A committee in Dinosaur has presented its application and stated its case. Now it's time for a decision from the Moffat County Board of Education on whether there will be a charter school in Dinosaur this coming school year.
The board will make a decision at a 7 p.m. Monday meeting next week.
At a meeting last week, school board members discussed a 40-page application packet for 2 hours with committee members from Dinosaur working to get a charter school in their community.
At the conclusion of the discussion, school board members told the committee they would make a decision in two weeks.
Moffat County School Superintendent Pete Bergmann said Tuesday he's continued to discussions with Dinosaur mayor and charter school committee chairman Richard Blakley.
"They're willing to try and convince the board that they can deliver a quality education," Bergmann said.
Items that they have been discussing include concerns that were raised in the school board meeting last week.
A few of those concerns included:
- Uncertainty of projected enrollment.
- Special education services.
- Discrepancies with the projected budget.
Bergmann said it was important that all of those issues are ironed out before a decision is made.
The committee in Dinosaur has compacted an application process into two months that usually takes a year.

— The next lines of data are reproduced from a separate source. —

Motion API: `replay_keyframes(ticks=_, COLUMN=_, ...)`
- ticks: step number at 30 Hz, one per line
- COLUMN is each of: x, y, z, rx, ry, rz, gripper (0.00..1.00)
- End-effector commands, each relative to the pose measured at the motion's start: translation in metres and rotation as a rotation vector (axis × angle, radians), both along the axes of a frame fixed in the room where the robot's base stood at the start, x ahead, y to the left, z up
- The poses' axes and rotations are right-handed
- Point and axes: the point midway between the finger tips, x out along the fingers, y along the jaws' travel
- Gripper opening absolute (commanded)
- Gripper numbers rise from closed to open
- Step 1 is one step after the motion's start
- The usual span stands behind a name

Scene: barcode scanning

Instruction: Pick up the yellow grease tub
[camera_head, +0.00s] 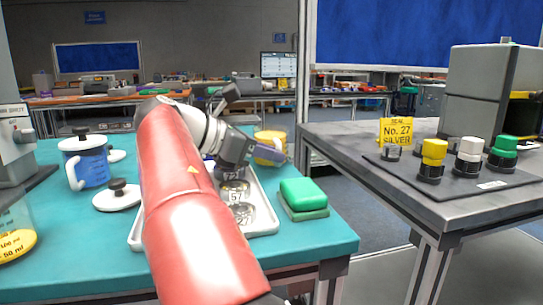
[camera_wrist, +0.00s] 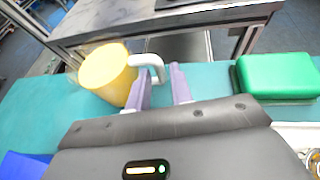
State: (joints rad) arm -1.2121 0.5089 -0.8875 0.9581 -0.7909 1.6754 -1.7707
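The yellow grease tub (camera_wrist: 106,75) is a yellow cylinder with a white loop handle, at the left in the wrist view. In the head view the tub (camera_head: 271,137) stands at the far right part of the teal table, partly hidden behind my gripper (camera_head: 278,156). In the wrist view my gripper (camera_wrist: 161,82) is open, its two purple-grey fingers apart. The handle curves down by the fingertips, closest to the left finger. I cannot tell whether they touch. The tub's body is outside the fingers, to their left.
A green block (camera_head: 303,193) lies on the table's right edge. A white tray (camera_head: 262,226) with numbered round items is under my arm. A blue-filled mug (camera_head: 88,164) and a lid (camera_head: 118,196) stand left. A grey table (camera_head: 350,150) stands across a gap.

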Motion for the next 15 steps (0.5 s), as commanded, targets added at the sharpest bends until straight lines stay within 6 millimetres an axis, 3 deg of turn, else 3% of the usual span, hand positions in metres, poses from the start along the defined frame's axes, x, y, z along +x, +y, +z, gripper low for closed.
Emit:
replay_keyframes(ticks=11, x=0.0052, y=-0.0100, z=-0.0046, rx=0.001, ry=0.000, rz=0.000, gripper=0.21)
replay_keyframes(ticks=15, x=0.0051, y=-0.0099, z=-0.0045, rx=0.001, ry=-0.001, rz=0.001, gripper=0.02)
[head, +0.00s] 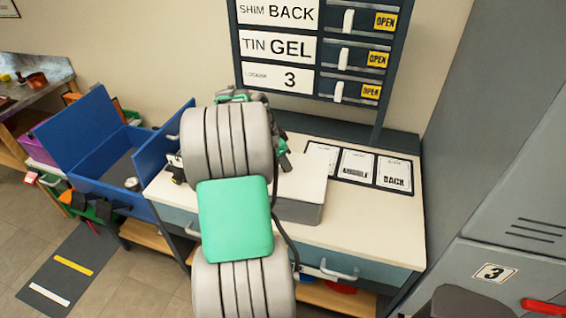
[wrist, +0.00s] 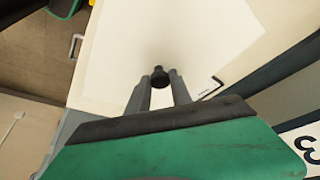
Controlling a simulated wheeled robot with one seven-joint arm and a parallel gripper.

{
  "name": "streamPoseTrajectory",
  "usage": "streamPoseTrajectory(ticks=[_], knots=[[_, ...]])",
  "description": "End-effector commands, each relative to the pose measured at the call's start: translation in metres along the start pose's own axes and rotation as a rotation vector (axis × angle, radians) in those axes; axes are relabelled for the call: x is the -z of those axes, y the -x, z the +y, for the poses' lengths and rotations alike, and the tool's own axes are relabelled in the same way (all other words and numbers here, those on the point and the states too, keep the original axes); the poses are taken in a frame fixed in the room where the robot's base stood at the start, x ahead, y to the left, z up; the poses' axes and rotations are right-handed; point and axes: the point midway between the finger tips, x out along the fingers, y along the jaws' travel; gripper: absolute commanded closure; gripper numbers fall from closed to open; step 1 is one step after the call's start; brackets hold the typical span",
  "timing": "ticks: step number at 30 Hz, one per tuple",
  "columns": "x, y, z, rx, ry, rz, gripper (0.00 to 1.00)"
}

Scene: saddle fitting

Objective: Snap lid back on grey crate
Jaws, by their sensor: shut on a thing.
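A pale lid (wrist: 115,50) with a dark knob (wrist: 159,72) fills the middle of the wrist view. My gripper (wrist: 160,82) is shut on that knob, one finger on each side. In the head view the grey crate (head: 298,212) stands on the workbench, with a flat pale top (head: 303,178). My arm hides its left part, the knob and my fingers there. I cannot tell whether the lid sits flush on the crate or slightly above it.
The workbench (head: 375,215) carries printed cards (head: 355,163) right of the crate. A labelled rack (head: 315,50) rises behind. An open blue bin (head: 120,165) stands at the left, a grey locker (head: 500,200) at the right. The bench's front right is clear.

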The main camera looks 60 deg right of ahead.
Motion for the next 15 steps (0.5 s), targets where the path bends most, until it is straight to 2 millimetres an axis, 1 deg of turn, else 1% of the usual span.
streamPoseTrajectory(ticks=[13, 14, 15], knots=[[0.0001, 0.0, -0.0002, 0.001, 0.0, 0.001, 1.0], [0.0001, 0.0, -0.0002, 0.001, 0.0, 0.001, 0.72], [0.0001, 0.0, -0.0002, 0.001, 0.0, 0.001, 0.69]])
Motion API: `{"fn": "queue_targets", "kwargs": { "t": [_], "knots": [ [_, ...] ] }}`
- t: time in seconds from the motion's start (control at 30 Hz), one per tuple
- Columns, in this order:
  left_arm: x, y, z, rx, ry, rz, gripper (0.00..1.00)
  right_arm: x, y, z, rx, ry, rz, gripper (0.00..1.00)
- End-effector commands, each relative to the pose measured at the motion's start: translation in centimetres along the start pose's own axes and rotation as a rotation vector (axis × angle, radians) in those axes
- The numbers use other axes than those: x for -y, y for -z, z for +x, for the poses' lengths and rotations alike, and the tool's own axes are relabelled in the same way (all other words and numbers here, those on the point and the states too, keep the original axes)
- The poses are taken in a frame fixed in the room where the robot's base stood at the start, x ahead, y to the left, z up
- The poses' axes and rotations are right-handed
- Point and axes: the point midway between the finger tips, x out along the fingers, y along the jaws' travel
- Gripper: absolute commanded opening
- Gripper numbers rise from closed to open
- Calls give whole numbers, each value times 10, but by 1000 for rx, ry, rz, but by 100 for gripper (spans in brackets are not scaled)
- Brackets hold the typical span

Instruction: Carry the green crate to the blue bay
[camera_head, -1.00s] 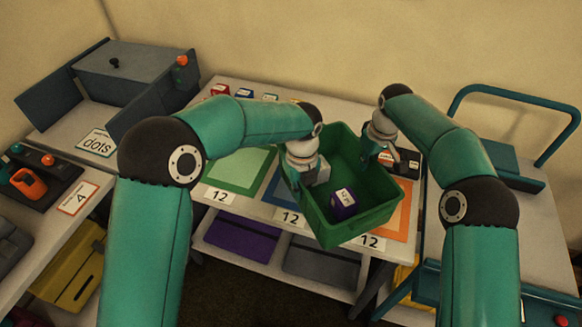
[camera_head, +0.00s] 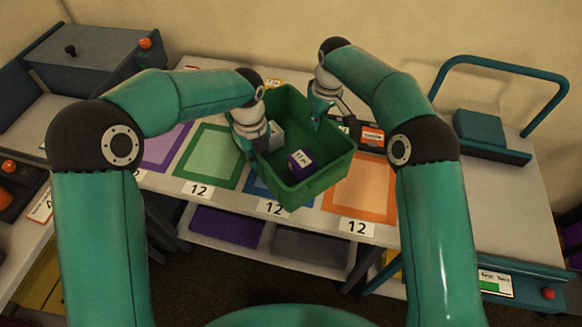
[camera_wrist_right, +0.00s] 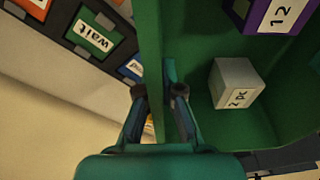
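The green crate (camera_head: 318,190) hangs above the table, over the blue bay (camera_head: 254,187) and a corner of the orange bay. It holds a purple box (camera_head: 300,162) labelled 12 and a small grey cube (camera_wrist_right: 236,82). My left gripper (camera_head: 256,143) is at the crate's left rim; its fingertips are mostly hidden, but it appears shut on that rim. My right gripper (camera_wrist_right: 160,92) has its fingers on either side of the crate wall and grips it at the far right rim. The crate covers much of the blue bay.
The green bay (camera_head: 208,155), purple bay (camera_head: 165,145) and orange bay (camera_head: 360,192) lie along the table, with 12 cards in front. A teal-handled cart (camera_head: 490,140) stands at right.

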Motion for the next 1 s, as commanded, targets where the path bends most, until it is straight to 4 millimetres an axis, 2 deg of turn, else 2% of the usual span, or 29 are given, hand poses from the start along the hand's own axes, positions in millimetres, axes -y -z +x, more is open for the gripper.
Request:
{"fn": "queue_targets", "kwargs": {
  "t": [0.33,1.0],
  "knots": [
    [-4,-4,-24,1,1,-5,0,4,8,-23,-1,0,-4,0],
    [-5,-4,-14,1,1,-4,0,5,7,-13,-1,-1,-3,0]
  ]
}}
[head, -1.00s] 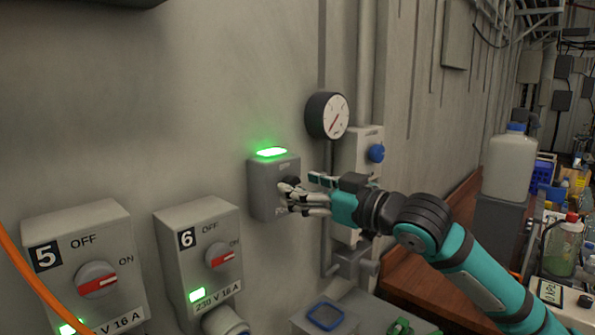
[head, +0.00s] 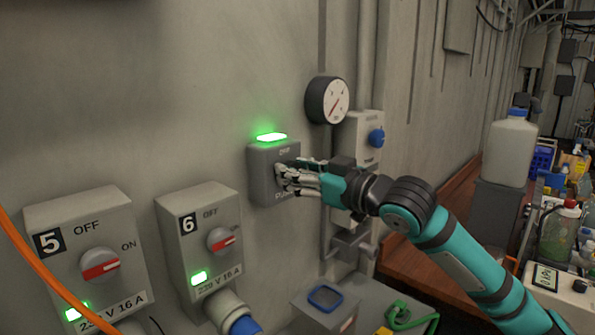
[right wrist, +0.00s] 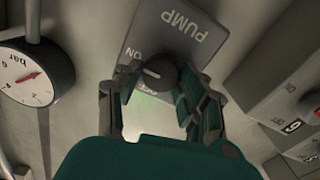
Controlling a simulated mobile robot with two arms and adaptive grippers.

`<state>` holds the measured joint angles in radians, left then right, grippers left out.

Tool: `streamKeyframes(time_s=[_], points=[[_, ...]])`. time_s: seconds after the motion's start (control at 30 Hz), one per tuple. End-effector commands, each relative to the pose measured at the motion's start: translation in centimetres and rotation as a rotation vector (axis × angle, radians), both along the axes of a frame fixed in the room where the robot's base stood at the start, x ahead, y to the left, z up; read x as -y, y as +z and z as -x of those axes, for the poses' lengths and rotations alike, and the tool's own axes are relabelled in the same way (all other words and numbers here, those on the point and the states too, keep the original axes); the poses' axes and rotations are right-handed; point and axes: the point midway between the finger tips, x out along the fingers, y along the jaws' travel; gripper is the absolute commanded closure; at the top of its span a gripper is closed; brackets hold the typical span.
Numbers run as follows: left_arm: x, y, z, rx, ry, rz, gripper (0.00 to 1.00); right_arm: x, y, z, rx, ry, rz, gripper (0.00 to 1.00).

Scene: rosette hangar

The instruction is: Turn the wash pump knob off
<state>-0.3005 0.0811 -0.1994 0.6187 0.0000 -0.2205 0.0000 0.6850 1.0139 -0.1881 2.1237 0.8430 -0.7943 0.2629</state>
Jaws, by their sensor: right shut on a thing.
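The wash pump box (head: 260,185) is a grey unit on the wall with a lit green lamp (head: 271,137) on top. In the right wrist view its plate (right wrist: 190,37) reads PUMP, with ON and OFF marks by a dark round knob (right wrist: 163,74). A pale mark on the knob points to the left of that picture, close to ON. My right gripper (head: 284,179) reaches in from the right and is shut on the knob, one finger on each side. In the head view the fingers mostly hide the knob. My left gripper is not in view.
Switch boxes 5 (head: 92,250) and 6 (head: 198,238) are on the wall to the left. A gauge (head: 327,100) and a box with a blue knob (head: 376,138) are close to the right of the pump box. An orange cable (head: 45,284) crosses the lower left.

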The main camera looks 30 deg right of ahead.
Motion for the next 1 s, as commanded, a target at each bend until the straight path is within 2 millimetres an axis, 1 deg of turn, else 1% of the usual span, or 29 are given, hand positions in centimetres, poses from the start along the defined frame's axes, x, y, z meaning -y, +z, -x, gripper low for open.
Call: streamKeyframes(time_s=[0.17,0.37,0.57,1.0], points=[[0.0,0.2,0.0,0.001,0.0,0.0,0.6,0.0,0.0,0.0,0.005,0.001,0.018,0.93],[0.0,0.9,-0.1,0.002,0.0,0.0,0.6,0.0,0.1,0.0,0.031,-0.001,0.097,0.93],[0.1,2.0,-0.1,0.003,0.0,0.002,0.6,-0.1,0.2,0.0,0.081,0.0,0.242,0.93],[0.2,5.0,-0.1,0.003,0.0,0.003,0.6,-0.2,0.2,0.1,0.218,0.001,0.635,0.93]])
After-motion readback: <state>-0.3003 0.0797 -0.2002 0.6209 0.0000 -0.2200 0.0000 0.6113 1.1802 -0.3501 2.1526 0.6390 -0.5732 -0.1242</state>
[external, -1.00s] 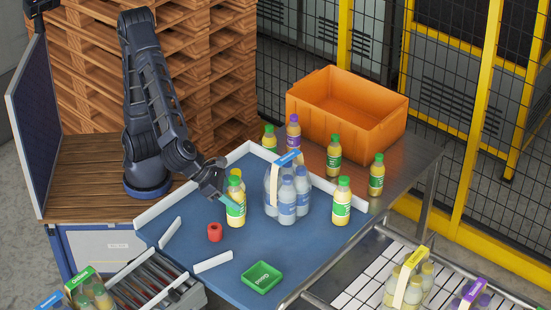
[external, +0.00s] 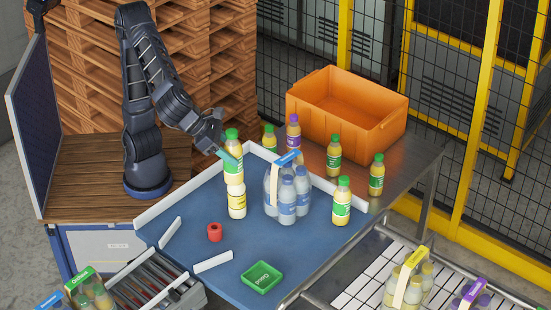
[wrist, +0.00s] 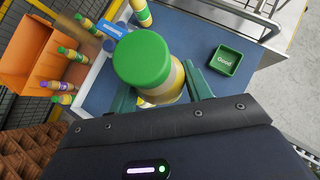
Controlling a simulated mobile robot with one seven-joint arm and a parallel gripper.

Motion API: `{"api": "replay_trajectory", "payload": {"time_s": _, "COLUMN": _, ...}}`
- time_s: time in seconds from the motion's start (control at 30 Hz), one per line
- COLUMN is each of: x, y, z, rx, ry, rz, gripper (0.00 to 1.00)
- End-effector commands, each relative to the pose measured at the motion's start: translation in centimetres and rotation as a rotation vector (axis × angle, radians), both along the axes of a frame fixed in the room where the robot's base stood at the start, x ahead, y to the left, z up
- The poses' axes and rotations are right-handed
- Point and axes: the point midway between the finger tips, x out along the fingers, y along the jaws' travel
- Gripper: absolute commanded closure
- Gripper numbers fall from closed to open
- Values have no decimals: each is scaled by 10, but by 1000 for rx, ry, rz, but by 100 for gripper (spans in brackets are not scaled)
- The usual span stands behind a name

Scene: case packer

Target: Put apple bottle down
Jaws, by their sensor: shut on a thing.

The school board made a decision to close Dinosaur Elementary School in April, leaving the Dinosaur committee little time to get a charter school in place before the start of the fall semester in August.
"They have to convince the board they can deliver the goods in a short time frame," Bergmann said.
But Richard Blakley said he is confident in the plan the committee has presented, adding that he was going to present Bergmann with an updated proposal today, which will address concerns brought up in the meeting last week.
"It's been a lot of work putting this together in two months," Blakley said. "But we have the commitments we need from parents and students."
A concern about a discrepancy in enrollment figures was expressed at the last meeting.
The committee said it had commitments from the parents of 22 students saying they would attend the charter school.
But in the follow-up calls to check those projections, the school district said not even half that number told them that they had committed to the school.
But Blakley said today that the discrepancy was a result of the uncertainty of whether the school would be open this fall.
"We're kind of up in the air, but I know once it's OK'd there will be no problem with enrollment," Blakley said.
Blakley said with the school district's cooperation, they could have a school ready to go this fall.
"With a little teamwork things can work out well," he said.
Should the school board deny the application Monday, state law allows the Dinosaur committee to appeal the decision to the state.
"That's an avenue I haven't even thought about because I'm hoping everything will go good," Blakley said. "That's an avenue we could take. But with the time factor, I don't know if it's feasible or not. I'm just trying to think positive right now."
The timing factor was repeatedly alluded to in the meeting last week, and could be the thorn in the Dinosaur committee's side
"I would like to see a charter school in Dinosaur and I would like to see it succeed," School Board President Phil Hastings said in the meeting. "But I don't see us getting it done for the 2003-2004 school year. I can see us getting it done for 2004-2005."